Appunto e lì lui va in crisi.
Sì va in crisi. Dice infatti: “basta! Sono stanco.” Quello che facciamo noi uomini, quando non riusciamo a cambiare con intelligenza cambiamo perché siamo stanchi, perché abbiamo ricevuto troppe bastonate e quindi il Reverendo a quel punto dice: “Basta, sono stanco. Devo cambiare” e quando Shawna mi ha detto “bisogna inserire questo brano perché è troppo bello”, lo abbiamo ascoltato insieme e abbiamo deciso che essendo molto bello, non potevamo inserire la reprise di “Heaven help Me” che solitamente è il brano che inseriscono, in quanto non avrebbe risolto, perché non aiutava il pubblico ad arrivare al passaggio finale.
Com’è stato lavorare con questi ragazzi?
La preparazione della BSMT è talmente alta che Gillian Bruce, Shawna e io, in queste tre settimane, ci siamo comportati come ci si comporta in un allestimento normale, tenendo gli stessi tempi, non abbiamo cambiato assolutamente nulla.
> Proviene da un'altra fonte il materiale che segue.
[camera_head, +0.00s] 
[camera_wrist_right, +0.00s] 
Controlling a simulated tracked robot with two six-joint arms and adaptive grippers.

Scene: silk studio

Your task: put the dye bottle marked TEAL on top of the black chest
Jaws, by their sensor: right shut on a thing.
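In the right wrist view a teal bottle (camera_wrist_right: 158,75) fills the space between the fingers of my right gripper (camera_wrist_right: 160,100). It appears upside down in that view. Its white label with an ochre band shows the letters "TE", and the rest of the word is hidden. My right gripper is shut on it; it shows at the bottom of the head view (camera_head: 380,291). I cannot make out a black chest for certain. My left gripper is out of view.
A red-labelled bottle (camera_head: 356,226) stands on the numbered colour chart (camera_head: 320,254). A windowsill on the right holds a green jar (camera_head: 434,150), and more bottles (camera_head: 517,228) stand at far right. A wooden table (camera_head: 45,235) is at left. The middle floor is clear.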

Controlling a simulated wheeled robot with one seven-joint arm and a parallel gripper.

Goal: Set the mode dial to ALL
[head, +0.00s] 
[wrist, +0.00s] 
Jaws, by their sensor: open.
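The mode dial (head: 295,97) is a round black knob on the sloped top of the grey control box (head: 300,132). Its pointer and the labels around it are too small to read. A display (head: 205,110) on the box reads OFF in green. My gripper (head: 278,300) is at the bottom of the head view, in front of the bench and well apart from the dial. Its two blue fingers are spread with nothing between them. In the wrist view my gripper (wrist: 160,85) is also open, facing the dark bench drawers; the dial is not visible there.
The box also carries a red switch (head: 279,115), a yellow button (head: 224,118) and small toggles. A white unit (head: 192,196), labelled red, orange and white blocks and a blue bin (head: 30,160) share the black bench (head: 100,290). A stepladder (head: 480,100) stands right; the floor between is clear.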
Questa è una scuola di formazione, gli allievi si ritrovano così a dover già vivere quello che faranno poi al di fuori. Semplicemente perfino partendo dall’ordine del giorno (…) Io e Gillian abbiamo fatto un lavoro di pre-produzione dove abbiamo stabilito in che modo coreografia e regia dovevano andare insieme, stessa cosa è stata fatta con la scenografa. Abbiamo sistemato tutto in modo tale che fosse il più professionale possibile perché noi facciamo questo di mestiere!
Due parole su Footloose presentato dalla BSMT
Un esordio più che positivo che con Footloose ha inaugurato presso il Teatro Duse di Bologna l’annuale rassegna sul musical unica nel suo genere e ormai giunta alla sua IV edizione.
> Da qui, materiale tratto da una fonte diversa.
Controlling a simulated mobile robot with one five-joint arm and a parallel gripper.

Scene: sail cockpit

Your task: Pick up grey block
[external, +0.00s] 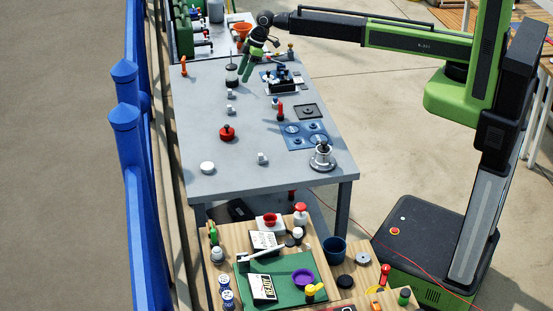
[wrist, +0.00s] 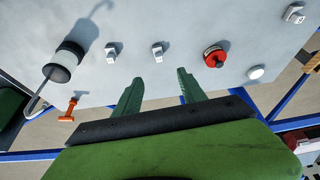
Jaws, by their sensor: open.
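Several small light-grey blocks are on the grey table. Two sit near each other: one grey block (external: 231,95) (wrist: 112,51) and a second grey block (external: 229,110) (wrist: 157,52) to its right in the wrist view. A third grey block (external: 262,158) (wrist: 293,14) stands farther away, near the table's front. I cannot tell which one the task means. My gripper (external: 247,68) (wrist: 160,82) has green fingers spread apart with nothing between them. It is above the far part of the table. In the wrist view the second block shows just beyond the gap between the fingertips.
A jar with dark bands (external: 232,76) (wrist: 65,60) and an orange item (external: 184,67) (wrist: 71,108) stand near my gripper. A red knob (external: 227,132) (wrist: 214,57) and white disc (external: 207,168) (wrist: 255,72) lie toward the table's front. Blue plates (external: 306,135) are to the right.

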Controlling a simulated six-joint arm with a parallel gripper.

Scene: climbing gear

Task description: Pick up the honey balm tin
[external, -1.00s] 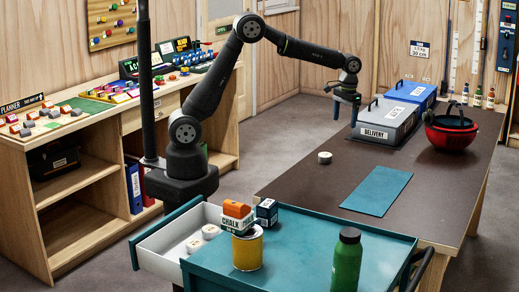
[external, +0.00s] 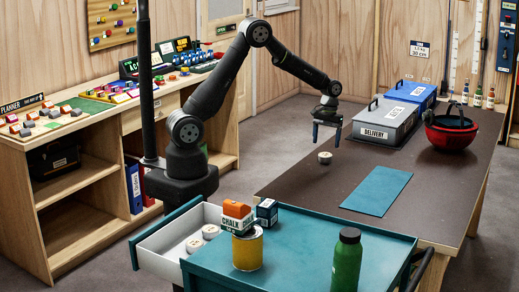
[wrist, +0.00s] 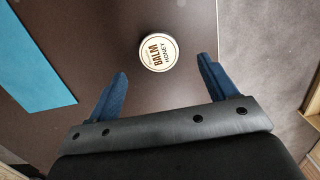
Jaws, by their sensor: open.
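The honey balm tin (external: 325,158) is a small round pale tin on the dark brown table, near its left edge. In the wrist view the tin (wrist: 159,52) shows its lid with "BALM HONEY" lettering. My gripper (external: 326,142) is above the tin, pointing down, with a gap between them. In the wrist view my gripper (wrist: 164,80) has its two blue fingers spread wide apart. The tin lies a little beyond the fingertips, between their lines, and is not touched.
A teal mat (external: 377,191) lies on the table right of the tin. The grey delivery box (external: 385,120) and a red helmet (external: 451,130) stand farther back. The teal cart (external: 300,240) in front holds a green bottle (external: 346,262) and a yellow can (external: 247,250). Table around the tin is clear.

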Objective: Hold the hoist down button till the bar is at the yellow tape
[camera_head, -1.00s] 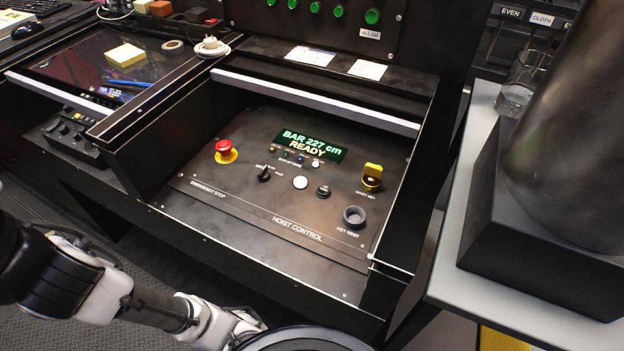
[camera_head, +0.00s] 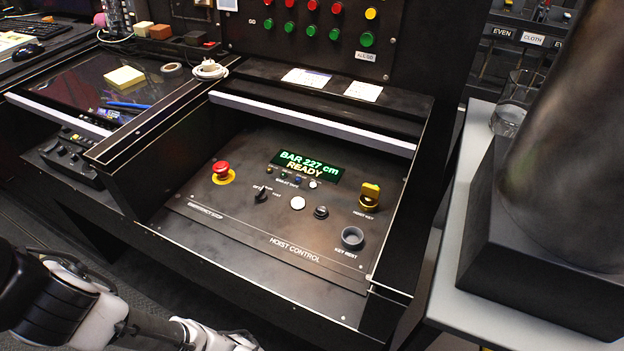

La prima è stata infatti salutata da un pubblico numeroso, vivace e molto partecipe. Uno spettacolo ben diretto e altrettanto costruito, presentato con disinvolta schiettezza grazie al buon livello di preparazione dimostrato dagli artisti impegnati. Il profilo che caratterizza la BSMT si dimostra tradizionalmente alto, anno per anno, se poi consideriamo che la BSMT è una scuola i risultati sono molto più che apprezzabili.
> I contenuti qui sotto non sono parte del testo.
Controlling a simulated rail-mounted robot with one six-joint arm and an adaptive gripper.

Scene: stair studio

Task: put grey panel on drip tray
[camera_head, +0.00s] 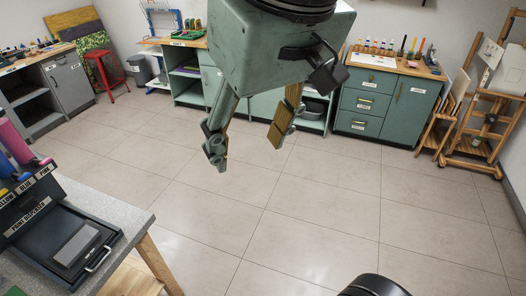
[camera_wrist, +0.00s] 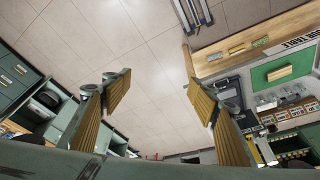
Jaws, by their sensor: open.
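A grey panel (camera_head: 75,246) lies flat on a black drip tray (camera_head: 44,250) at the lower left of the head view. The tray has a pale metal handle at its right side and sits on a speckled worktop. My gripper (camera_head: 247,145) hangs in the air over the floor, up and to the right of the panel, well apart from it. Its two fingers are spread with nothing between them. In the wrist view my gripper (camera_wrist: 158,90) is also open and empty, with only floor behind the gap. I cannot make out the panel in the wrist view.
A paint dispenser (camera_head: 33,212) with coloured bottles stands behind the tray. Green cabinets (camera_head: 380,103), a red stool (camera_head: 104,72) and a wooden easel (camera_head: 485,125) stand along the back and right. The tiled floor (camera_head: 290,215) between is clear.

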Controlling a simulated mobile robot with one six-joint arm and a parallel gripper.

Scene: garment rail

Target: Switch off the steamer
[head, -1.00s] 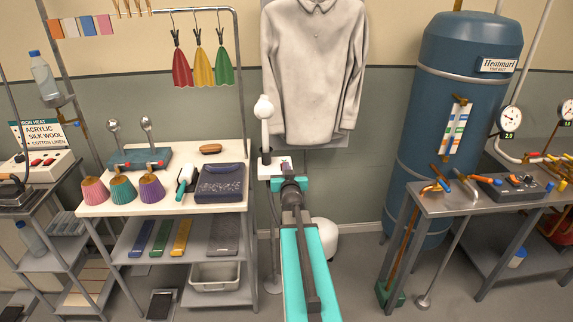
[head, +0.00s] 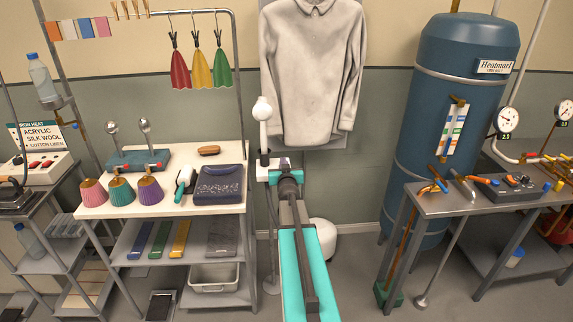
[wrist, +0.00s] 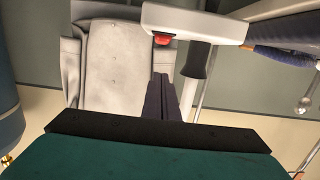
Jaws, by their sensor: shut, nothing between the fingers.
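The steamer's white head (head: 263,108) stands upright on its dark handle at a small white shelf (head: 262,163), left of the hanging shirt. In the wrist view the white shelf (wrist: 205,24) crosses the top. A red switch (wrist: 162,40) sits near one end of it, and the dark handle (wrist: 197,62) is beside it. I cannot tell the switch's position. My gripper (wrist: 161,76) is shut and empty; its dark fingers point toward the red switch, with a visible gap in the picture. In the head view the fingertips are hidden behind my arm.
A pale shirt (head: 313,75) hangs behind the steamer. A blue boiler (head: 440,120) and a metal bench (head: 450,205) stand at right.
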Bravi gli interpreti nel portare avanti ruoli impegnativi che oltre alle richieste doti canore (vedi le “madri” Concetta Castagnozzi e Priscilla Bellino) devono anche dimostrare di recitare affrontando anche ruoli di “maturi” molto lontani anagraficamente da loro stessi, essendo tutti ancora piuttosto giovani.
Inoltre Footloose esige da certe figure di saper ballare con un’evidente dose di energia, come ad esempio per il ruolo di Ren ma non solo in quello.
Molto belle anche le scene di ballo collettivo dove la crew mostra una buona visione di insieme.
Ottimo l’accompagnamento musicale diretto da Maria Galantino.
Dinamica ma molto appropriata la scenografia di Giada Abiendi che accanto alle luci di Emanuele Agliati hanno saputo giocare alla pari con il testo.
La coreografia di Gillian Bruce sempre accattivante, quasi taylor made, riesce a mettere in luce le qualità degli artisti per uno spettacolo che avrebbe meritato di rimanere in cartellone più giorni.